On-chip user memory has become a common resource on modern FPGAs.This memory comes in the form of configurable Embedded Memory Blocks (EMB).  EMBs are very area efficient for implementing designs that require storage; However, for logic-intensive designs that do not require storage, the chip area devoted to EMBs become wasted. This need not be the case if the EMBs are configured as Read-Only-Memories (ROMs) and used to implement logic. Recall that a ROM is essentially a large Look-Up-Table (LUT), and LUTs are the traditional resource used to implement logic on an FPGA.

Several algorithms have been proposed that automatically map the logic portion of a design into ROMs and LUTs. Studies have shown that packing logic into ROMs can be very area efficient which can be beneficial for designs that are up against the logic capacity of the target FPGA. However these studies did not consider the impact on power and energy consumption. 

Power has become a first-class concern among designers and is often the limiting factor in handheld battery-powered applications. In general, power affects packaging and cooling requirements which in turn affects production cost and device reliability.

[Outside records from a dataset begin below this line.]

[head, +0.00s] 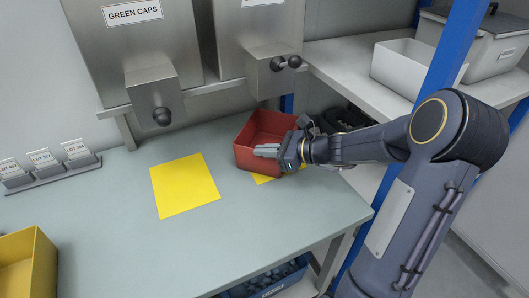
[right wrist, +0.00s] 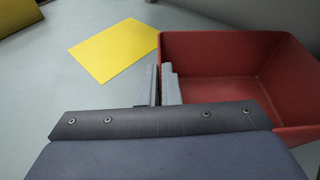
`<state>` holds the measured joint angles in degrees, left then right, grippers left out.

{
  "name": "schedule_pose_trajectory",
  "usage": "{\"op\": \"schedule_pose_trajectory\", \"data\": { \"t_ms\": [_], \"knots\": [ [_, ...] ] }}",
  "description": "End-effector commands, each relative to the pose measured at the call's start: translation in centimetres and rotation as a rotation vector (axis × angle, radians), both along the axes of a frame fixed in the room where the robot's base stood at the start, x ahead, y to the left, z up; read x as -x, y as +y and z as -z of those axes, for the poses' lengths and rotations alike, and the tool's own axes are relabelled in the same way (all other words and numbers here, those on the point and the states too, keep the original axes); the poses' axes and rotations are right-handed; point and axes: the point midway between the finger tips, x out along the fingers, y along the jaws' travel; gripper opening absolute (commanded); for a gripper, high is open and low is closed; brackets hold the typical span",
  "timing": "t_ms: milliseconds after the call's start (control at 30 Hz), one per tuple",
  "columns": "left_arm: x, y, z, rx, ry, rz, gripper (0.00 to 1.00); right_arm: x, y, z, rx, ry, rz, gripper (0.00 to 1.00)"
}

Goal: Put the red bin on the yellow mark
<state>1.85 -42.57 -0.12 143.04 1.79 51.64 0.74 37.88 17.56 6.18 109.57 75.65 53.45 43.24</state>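The red bin (head: 262,130) is an open box at the right end of the table, partly over a small yellow patch (head: 263,179); I cannot tell whether it touches the table. A larger yellow mark (head: 185,186) lies bare to its left. The right wrist view also shows the bin (right wrist: 230,55) and the bare mark (right wrist: 115,49). My right gripper (head: 267,151) is at the bin's near rim. Its fingers (right wrist: 161,85) look closed on the bin wall, one on each side. My left gripper is out of view.
A yellow bin (head: 28,264) stands at the table's left front. Lot card holders (head: 50,172) stand at the left back. A blue post (head: 447,50) and shelf (head: 350,65) are right. The table middle is clear.

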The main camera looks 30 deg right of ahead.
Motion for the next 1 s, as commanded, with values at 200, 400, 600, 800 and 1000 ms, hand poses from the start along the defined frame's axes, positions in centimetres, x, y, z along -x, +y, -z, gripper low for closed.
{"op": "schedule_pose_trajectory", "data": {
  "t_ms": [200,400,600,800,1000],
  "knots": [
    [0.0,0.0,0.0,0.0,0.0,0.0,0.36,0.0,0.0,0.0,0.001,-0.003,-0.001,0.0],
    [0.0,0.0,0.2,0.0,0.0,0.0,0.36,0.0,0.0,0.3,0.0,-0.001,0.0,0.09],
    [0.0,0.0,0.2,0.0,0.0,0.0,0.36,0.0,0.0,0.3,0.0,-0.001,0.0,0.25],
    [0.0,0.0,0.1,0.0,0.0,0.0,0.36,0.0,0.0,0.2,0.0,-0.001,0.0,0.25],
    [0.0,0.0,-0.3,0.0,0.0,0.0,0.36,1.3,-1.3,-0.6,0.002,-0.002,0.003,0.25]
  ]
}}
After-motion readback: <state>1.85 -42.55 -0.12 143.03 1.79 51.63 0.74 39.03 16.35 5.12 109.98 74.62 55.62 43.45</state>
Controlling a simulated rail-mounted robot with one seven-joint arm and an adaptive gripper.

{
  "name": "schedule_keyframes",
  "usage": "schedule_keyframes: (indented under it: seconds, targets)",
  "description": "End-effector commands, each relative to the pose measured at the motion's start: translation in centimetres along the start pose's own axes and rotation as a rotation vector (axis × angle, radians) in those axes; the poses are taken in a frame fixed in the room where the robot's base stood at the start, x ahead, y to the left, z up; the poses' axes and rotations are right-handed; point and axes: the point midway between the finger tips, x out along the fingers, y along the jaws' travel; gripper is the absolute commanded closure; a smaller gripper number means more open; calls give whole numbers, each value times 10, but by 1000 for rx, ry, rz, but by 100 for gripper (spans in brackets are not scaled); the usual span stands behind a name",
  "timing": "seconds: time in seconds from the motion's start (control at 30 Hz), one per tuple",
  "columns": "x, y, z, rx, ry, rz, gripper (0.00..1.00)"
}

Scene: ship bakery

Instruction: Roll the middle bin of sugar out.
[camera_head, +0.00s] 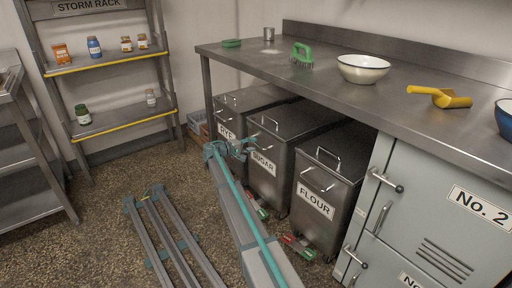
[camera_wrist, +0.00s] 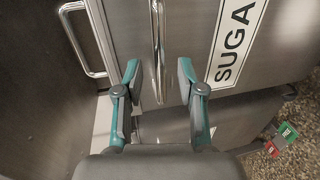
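The middle bin (camera_head: 287,136), labelled SUGAR (camera_head: 263,163), is grey metal and stands under the bench between the RYE bin (camera_head: 225,132) and the FLOUR bin (camera_head: 318,203). My gripper (camera_head: 247,146) is at its front, near the upper edge. In the wrist view my gripper (camera_wrist: 157,72) is open, with one teal fingertip on each side of the bin's front bar handle (camera_wrist: 156,30). A gap shows between each fingertip and the bar. The lid handle (camera_wrist: 75,42) is to the left there. Red and green pedals (camera_wrist: 283,136) show low on a bin.
The steel bench (camera_head: 350,95) overhangs the bins. The No. 2 locker (camera_head: 440,200) stands right of FLOUR. The storm rack (camera_head: 115,65) is at the back left, and a steel shelf unit (camera_head: 30,145) at the far left.

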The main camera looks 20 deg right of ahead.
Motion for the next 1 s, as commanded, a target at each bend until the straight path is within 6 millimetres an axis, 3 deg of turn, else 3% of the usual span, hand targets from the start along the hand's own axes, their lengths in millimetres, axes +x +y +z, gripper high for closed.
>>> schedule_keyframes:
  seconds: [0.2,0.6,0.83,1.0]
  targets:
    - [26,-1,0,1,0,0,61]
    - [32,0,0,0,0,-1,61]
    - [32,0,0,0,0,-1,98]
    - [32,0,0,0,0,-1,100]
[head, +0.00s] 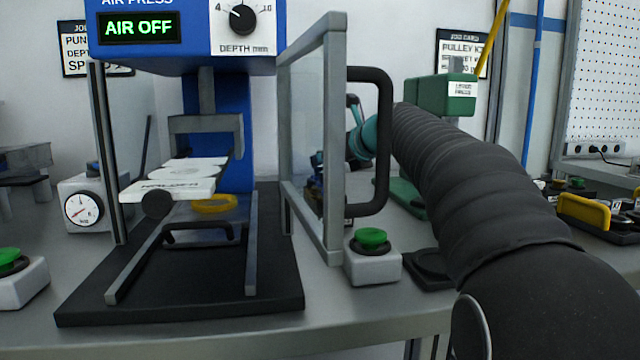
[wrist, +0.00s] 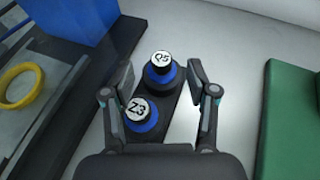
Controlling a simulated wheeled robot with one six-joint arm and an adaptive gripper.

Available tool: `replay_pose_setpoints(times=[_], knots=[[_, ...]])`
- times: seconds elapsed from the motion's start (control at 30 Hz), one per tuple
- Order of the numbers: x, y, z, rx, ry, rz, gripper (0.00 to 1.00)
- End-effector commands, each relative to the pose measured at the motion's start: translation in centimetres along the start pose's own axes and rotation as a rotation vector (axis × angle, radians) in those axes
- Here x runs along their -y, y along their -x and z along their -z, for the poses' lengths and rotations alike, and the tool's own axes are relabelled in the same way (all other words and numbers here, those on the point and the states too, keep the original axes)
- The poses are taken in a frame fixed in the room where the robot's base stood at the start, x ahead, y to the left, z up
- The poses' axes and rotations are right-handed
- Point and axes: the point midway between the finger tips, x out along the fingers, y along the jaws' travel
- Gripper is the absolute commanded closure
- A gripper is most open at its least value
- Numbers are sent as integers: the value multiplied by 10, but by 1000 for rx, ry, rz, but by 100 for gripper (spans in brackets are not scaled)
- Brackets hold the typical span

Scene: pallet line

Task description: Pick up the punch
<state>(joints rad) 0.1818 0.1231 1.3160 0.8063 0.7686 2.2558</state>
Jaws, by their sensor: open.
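Two round pieces with blue collars and white labelled caps stand in a dark holder (wrist: 178,120) in the wrist view. The far punch (wrist: 160,72) reads "Q5" or similar, and the near punch (wrist: 141,112) reads "Z3". The pictures do not show which one the task means. My gripper (wrist: 162,76) is open, its fingers on either side of the far punch, with no clear contact. The near punch is closer to the left finger. In the head view, the guard door and my arm largely hide my gripper and the punches.
A blue press (head: 180,35) reading "AIR OFF" stands left, its framed clear guard door (head: 334,130) open beside my arm. A yellow ring (head: 213,203) lies in the press. A green-button box (head: 372,262) sits in front. A green block (wrist: 288,125) lies right of the holder.

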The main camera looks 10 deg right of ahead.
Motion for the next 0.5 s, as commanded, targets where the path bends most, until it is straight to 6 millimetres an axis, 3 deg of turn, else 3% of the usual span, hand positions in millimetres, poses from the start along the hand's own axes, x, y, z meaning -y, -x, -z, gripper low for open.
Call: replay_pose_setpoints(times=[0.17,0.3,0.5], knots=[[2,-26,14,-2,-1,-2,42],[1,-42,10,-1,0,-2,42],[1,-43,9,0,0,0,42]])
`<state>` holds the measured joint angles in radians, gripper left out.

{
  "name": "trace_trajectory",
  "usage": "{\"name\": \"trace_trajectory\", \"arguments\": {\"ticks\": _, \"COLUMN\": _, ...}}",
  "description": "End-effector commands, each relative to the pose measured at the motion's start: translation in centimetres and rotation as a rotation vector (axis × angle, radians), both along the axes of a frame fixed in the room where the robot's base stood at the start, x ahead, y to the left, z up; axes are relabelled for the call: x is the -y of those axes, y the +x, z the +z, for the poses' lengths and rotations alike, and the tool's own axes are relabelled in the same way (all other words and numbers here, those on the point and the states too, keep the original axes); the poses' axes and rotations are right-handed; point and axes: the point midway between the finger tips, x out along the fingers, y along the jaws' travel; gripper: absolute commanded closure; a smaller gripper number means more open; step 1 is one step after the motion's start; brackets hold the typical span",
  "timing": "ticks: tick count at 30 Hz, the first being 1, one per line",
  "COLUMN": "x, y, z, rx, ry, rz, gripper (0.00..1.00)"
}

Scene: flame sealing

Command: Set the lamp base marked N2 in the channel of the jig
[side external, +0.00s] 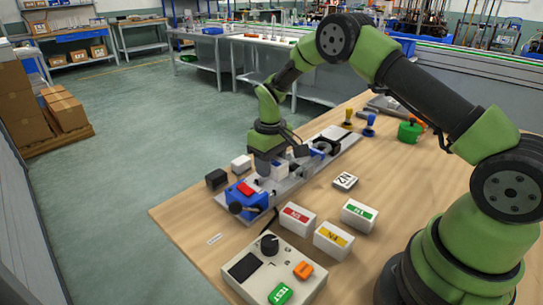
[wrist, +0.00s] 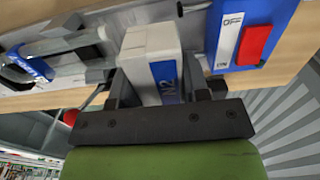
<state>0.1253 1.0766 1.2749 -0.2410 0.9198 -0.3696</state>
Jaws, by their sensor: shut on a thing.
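The lamp base marked N2 is a white block with a blue label (wrist: 165,80). It sits between the fingers of my gripper (wrist: 168,95), which is shut on it. In the side view the block (side external: 280,171) shows partly below my gripper (side external: 268,165), over the jig. The jig is a long grey metal plate (side external: 318,160) with a blue unit with a red switch (side external: 246,190) at its near end; this unit also shows in the wrist view (wrist: 275,30). Whether the block touches the channel cannot be told; my gripper hides the contact.
White blocks with red (side external: 295,217), green (side external: 359,215) and yellow (side external: 333,239) labels stand right of the jig. An N2 card (side external: 345,181) lies near them. A control box (side external: 275,268) is in front. A black block (side external: 216,179) and white block (side external: 241,163) stand left.

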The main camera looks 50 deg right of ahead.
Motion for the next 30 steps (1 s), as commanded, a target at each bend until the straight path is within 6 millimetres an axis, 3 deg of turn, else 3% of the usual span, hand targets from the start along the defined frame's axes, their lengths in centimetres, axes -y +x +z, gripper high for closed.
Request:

In this article, we investigate the power implications of using EMBs to implement logic. We will first briefly review the EMB architecture and the basic ideas behind mapping logic to memories. Next we will look at how implementing logic in EMBs affect the overall FPGA energy consumption. Finally, we show that by combining multiple EMBs into larger logical memories, and mapping logic in such a way that some EMBs can be disabled on each access, we can reduce the power consumption of this technique.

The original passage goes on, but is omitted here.